As generally known, automation is the utilization of different control systems and technologies that reduces the need for human interference over the processes to complete tasks and activities.
In the aviation industry, modern commercial aircraft are equipped with automated systems that are able to increase or even replace pilots' actions, managing engine power, controlling and operating flights and, in some cases, also complete landings. Also air traffic control authorities rely on automation technologies that can foresee and detect the weather conditions, as well as reduce the chances of air collisions and crashes. In addition, nowadays the provision of on-board services and passenger comfort are largely based on the use of technologies that affects the jobs of crew members whose tasks are shifting from being a performer to a mere checker of devices.
There are clear advantages and benefits that airlines are experiencing in implementing automated tools and applications. With the involvement of humans becoming less and automation taking over a more important role for the aviation industry, the chances of errors are also becoming significantly less. Indeed, with reduced direct operational involvement, flight crew members can allocate concentration to keeping awareness with their environment and communication with colleagues during take-off, cruise and landing phases. Another advantage of automation can be seen in relation to operating cost reduction, since most of the work is carried out by computer systems. For instance, an efficient flight performance can reduce fuel consumption to achieve a lower operating cost and so allow commercial airlines to gain greater profits. Furthermore, as flight information is automatically managed by specific tools, the requirement of having a flight engineer to oversee the performance of the so called "secondary airplane systems" and fuel consumption is no longer necessary. As a consequence, a reduced number of flight crew members can help to cut costs for airlines.

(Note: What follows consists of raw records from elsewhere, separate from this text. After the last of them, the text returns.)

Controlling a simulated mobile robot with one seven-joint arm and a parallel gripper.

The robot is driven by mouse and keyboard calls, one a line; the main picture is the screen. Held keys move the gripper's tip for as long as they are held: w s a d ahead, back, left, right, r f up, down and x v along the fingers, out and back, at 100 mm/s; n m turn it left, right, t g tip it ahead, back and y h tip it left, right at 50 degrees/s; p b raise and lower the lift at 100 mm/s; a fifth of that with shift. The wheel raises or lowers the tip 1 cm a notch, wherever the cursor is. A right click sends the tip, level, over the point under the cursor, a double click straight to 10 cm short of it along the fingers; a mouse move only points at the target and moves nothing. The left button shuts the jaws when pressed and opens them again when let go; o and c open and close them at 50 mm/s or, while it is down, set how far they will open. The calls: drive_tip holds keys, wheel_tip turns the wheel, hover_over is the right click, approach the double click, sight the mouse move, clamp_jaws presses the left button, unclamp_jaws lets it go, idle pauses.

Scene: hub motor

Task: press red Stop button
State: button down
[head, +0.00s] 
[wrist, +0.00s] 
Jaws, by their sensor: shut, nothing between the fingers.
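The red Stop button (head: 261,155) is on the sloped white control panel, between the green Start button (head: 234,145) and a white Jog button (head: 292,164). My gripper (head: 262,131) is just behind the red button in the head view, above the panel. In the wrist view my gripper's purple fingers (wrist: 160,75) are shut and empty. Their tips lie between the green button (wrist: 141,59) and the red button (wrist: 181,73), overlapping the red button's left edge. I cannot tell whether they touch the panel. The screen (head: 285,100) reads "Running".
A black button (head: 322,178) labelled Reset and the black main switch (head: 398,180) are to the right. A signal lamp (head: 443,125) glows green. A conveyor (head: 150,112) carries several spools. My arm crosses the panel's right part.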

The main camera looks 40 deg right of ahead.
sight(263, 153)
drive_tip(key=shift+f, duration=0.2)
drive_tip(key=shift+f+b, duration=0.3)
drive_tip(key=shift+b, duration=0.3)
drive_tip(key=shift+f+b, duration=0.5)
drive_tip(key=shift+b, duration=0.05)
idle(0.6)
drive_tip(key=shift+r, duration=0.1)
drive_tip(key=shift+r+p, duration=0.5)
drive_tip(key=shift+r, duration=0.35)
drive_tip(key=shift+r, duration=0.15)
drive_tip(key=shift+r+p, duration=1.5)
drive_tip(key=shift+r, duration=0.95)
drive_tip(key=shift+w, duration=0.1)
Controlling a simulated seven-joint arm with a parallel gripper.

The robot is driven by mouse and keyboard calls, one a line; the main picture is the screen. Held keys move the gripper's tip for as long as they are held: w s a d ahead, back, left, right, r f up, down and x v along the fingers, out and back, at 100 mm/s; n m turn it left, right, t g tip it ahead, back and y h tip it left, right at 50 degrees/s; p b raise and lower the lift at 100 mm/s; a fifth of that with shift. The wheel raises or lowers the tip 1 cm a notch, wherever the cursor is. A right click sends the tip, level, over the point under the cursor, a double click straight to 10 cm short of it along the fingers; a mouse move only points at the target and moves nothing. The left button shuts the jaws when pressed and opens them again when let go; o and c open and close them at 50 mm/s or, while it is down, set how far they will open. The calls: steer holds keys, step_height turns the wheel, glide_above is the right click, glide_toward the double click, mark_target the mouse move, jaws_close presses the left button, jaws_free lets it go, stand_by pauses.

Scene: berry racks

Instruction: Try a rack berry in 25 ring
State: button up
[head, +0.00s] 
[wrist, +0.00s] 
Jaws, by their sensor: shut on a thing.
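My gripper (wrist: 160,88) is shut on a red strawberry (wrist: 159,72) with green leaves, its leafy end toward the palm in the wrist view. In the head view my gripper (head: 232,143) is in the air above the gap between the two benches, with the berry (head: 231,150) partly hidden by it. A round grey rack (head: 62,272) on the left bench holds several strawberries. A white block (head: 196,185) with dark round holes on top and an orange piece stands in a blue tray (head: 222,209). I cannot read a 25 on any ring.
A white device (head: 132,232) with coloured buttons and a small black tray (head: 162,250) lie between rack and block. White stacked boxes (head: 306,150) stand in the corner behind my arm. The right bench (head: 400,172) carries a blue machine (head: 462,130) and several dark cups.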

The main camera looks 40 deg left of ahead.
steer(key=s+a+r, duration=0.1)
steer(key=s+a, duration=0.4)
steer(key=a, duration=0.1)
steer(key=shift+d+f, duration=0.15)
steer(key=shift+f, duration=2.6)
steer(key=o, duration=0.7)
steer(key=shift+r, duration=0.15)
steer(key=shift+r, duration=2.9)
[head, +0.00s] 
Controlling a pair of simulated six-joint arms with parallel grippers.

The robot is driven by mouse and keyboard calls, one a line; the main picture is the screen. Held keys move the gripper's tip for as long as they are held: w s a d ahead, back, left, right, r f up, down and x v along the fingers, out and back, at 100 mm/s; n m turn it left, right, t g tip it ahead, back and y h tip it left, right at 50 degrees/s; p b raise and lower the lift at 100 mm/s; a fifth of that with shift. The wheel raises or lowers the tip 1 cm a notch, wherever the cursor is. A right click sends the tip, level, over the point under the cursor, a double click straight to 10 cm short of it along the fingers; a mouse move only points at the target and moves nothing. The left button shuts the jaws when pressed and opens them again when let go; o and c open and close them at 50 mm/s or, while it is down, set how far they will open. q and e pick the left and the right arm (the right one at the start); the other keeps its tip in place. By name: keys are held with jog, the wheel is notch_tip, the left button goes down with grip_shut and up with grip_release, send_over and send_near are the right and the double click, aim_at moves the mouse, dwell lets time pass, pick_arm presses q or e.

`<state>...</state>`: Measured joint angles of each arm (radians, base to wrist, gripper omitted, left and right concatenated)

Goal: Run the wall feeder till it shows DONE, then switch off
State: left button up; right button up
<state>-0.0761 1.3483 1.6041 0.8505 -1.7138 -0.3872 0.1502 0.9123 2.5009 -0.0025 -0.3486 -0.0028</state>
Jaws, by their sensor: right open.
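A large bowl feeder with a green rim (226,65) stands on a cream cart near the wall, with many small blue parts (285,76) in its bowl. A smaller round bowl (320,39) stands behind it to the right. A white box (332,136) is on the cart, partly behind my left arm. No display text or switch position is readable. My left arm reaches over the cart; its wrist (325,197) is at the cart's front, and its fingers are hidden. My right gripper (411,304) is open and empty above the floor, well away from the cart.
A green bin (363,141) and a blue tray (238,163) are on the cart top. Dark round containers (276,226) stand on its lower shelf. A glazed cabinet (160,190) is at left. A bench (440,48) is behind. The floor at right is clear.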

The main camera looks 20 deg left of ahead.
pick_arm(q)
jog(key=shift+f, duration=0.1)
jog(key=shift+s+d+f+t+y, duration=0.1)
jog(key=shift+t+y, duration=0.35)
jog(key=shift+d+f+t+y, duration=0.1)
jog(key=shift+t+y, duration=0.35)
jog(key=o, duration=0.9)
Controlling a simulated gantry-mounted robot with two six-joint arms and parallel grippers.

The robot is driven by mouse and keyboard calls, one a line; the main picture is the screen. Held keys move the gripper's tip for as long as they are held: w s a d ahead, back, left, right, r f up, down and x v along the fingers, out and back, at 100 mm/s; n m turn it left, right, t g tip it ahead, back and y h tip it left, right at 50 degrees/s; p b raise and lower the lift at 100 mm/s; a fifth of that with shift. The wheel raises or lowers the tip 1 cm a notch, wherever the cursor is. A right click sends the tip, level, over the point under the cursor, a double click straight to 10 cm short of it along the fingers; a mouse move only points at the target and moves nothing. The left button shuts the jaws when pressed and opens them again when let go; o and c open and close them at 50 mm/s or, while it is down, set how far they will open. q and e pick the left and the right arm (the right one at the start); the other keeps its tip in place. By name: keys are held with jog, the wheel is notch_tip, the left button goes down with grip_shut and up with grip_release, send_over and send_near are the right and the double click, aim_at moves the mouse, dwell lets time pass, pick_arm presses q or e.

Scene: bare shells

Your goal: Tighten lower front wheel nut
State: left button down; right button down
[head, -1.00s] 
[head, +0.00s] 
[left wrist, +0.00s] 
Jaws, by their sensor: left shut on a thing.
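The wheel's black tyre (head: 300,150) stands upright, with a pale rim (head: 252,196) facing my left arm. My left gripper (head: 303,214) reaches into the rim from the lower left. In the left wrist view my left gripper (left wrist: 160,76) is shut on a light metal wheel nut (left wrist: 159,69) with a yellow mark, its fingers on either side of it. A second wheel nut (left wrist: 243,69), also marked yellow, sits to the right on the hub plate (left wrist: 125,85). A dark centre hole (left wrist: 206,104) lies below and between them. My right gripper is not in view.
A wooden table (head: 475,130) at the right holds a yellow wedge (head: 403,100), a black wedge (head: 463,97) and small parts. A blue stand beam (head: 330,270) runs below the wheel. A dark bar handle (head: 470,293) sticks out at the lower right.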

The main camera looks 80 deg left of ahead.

On the other end, there are some concerns on negative effects and disadvantages potentially arising from the increase of automation in the aviation field. Investigations are evaluating the possible role of automated systems in the 2018 Lion Air Flight 610 and the 2019 Ethiopian Airlines Flight 302 crashes. Regardless of those investigations – whose conclusive findings are still to be disclosed – one problem of aircraft with highly automated systems is that pilots may lose track of what is actually happening, and also reduce their capacity of flying planes on their own without the machine support. It is remarkable that the average pilot of a Boeing or Airbus commercial aircraft manually flies the plane just few minutes of the whole flight time, mainly during take-off, the initial climb up to cruise altitude and then for the landing operations. Even if autopilot systems are able to reduce workload and fatigue for pilots, a balance between the reduction of human intervention and capacity/possibility to master technologies in case of emergency must be certainly achieved. Indeed, with increased reliance on automated technologies, flight crew may rely excessively on the glass cockpit and this could lead to negligence events. Experts are almost unanimous in the opinion that improved pilot training programmes would be a suitable solution for these potential consequences of automation, since accidents involving automation failures have historically included deficiencies by the crew to understand the systems, or to understand when systems were malfunctioning.
In terms of liability implications, the main international regulatory source in case of air accident is the Convention for the Unification of Certain Rules for International Carriage by Air, signed in Montreal on 28 May 1999. In the event of death and injury of passengers, the Montreal Convention provides for a general presumption of liability on the account of the air carrier. In that respect article 17 states that: "The carrier is liable for damage sustained in case of death or bodily injury of a passenger upon condition only that the accident which caused the death or injury took place on board the aircraft or in the course of any of the operations of embarking or disembarking". In turn, pursuant to article 21, while below 100.000 special drawing rights the carrier cannot exclude or limit its liability, above such threshold the carrier may exclude or limit its liability if it is able to prove that damage: "(a) was not due to the negligence or other wrongful act or omission of the carrier or its servants or agents; or (b) was solely due to the negligence or other wrongful act or omission of a third party". Also, article 37 allows the right of recourse against third parties, providing that: "Nothing in this Convention shall prejudice the question whether a person liable for damage in accordance with its provisions has a right of recourse against any other person".
Therefore, on the basis of the above provisions of the Montreal Convention, air carriers do have the opportunity to exclude or limit their liability in case of automation failures, of course to the extent that relevant arguments are duly grounded. At the same time nothing prevents passenger claims to be brought against manufacturers directly, as proven to be the case for certain air accidents in the past (mainly settled out-of-court with related confidentiality commitments between the involved parties – e.g. 2009 Air France Flight 447 crash). Having said so, many are of the opinion that technological progress will likely lead to an inevitable full automation flight experience. As a consequence, both the Montreal Convention and the national aviation legislations may need a revision to properly address the new automation related scenarios in the years to come.